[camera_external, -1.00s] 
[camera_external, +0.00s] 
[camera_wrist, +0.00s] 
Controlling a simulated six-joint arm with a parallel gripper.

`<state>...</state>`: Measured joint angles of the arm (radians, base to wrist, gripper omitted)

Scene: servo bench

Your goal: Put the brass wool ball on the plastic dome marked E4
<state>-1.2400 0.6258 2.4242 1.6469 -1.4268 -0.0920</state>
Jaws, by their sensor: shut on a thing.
────────────────
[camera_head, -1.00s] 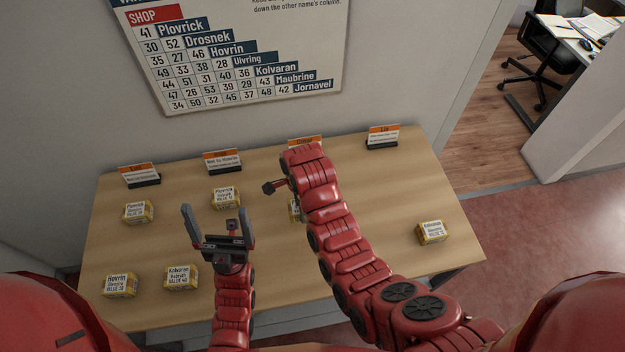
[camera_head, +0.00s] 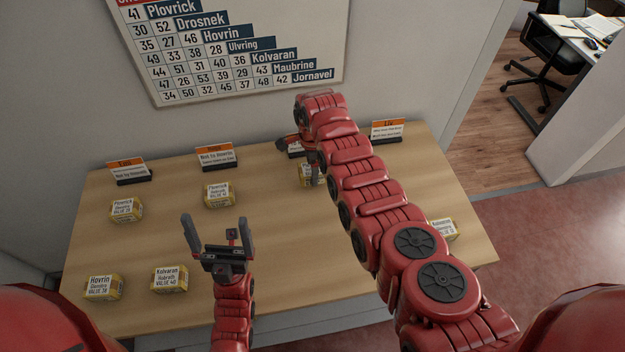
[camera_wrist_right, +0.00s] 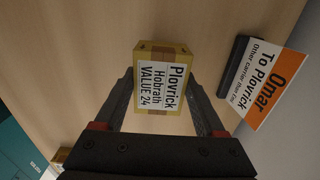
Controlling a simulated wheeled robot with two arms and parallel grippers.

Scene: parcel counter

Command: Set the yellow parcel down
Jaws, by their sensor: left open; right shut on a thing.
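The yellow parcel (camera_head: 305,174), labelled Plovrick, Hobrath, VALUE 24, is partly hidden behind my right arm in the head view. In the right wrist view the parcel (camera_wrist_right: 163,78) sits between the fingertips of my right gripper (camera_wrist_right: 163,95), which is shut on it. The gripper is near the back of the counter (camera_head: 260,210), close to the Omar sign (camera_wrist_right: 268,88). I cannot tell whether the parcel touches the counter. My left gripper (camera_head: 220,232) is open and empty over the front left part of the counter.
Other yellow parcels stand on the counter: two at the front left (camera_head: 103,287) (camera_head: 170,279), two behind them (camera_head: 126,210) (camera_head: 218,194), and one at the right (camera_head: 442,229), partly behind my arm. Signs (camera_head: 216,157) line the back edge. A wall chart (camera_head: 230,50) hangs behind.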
────────────────
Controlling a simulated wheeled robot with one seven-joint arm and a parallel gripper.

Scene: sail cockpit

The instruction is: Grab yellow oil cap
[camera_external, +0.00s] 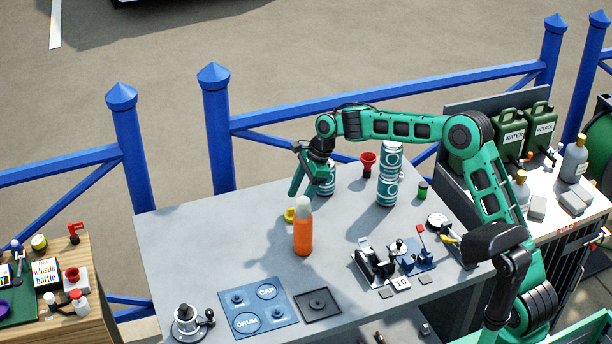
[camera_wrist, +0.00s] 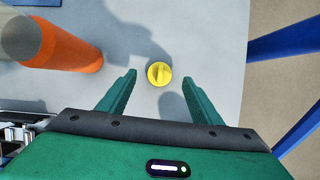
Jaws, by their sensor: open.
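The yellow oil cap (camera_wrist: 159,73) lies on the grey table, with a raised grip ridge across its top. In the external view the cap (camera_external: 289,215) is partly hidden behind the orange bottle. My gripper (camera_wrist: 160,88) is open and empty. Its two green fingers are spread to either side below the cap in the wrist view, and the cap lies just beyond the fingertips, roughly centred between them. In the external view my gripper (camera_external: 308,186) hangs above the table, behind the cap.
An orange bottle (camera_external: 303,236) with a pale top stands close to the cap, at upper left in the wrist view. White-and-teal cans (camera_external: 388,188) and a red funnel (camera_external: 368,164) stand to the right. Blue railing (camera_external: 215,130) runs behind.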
────────────────
▶ **Task to carry out**
Start with the line that contains "[camera_external, -1.00s]" and end with the line that contains "Jaws, by their sensor: shut on a thing."; give those lines again exactly, and no others.

▶ **Solution for this task**
[camera_external, -1.00s] 
[camera_external, +0.00s] 
[camera_wrist, +0.00s] 
Controlling a simulated six-joint arm with a parallel gripper.

`<state>...</state>`: Measured joint angles of the arm (radians, base to wrist, gripper omitted)

Scene: servo bench

Your goal: Put the brass wool ball on the plastic dome marked E4
<state>-1.2400 0.6258 2.4242 1.6469 -1.4268 -0.0920</state>
Jaws, by their sensor: shut on a thing.

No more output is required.